Numa altura em que estamos cada vez mais próximos uns dos outros, o que facilita ligações mais ricas, o conhecimento e “entrada” em novas comunidades e o acesso a ideias que podem mudar as nossas vidas, em conjunto com o facto de podermos aceder, cada vez com maior transparência, aos bastidores de instituições outrora opacas – como as organizações -, tanto podemos ser vencedores, como podemos deitar tudo a perder em questão de breves momentos. Adicionalmente, e com a ascensão das máquinas inteligentes, começamos também a compreender que a única forma de as suplantarmos é através dos traços que mais humanos nos tornam.
Assim, e como afirma o CEO e fundador da LNR, estas forças em conjunto estão a reformular todo o nosso mundo, obrigando os executivos a reinventar a forma como gerem e lideram as suas empresas.

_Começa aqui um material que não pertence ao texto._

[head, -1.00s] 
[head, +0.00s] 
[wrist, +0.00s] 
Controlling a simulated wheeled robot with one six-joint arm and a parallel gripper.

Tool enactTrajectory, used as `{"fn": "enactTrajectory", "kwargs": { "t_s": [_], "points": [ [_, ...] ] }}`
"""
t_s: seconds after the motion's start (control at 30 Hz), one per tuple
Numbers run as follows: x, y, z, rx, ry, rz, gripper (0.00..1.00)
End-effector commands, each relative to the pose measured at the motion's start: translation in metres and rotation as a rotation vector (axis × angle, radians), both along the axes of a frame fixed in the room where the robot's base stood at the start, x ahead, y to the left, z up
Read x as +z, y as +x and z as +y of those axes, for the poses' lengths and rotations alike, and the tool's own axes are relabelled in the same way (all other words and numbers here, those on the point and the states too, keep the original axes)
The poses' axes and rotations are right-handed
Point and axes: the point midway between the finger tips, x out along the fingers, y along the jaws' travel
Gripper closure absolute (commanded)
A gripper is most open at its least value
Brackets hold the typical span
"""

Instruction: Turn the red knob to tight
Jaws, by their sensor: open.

Relembrando que o mundo empresarial assente na dinâmica “do topo para as bases”, armado de “cenouras” que eram suficientes para que as pessoas fizessem o que está certo só porque assim estava especificado, já deixou de existir, Seidman alerta para o facto de que hoje em dia essa mesma autoridade formal perdeu força e, como escreve, “só a autoridade moral pode construir a confiança, inspirar os que connosco trabalham, criar significado ou ajudar as pessoas a imaginar um futuro melhor e diferente”.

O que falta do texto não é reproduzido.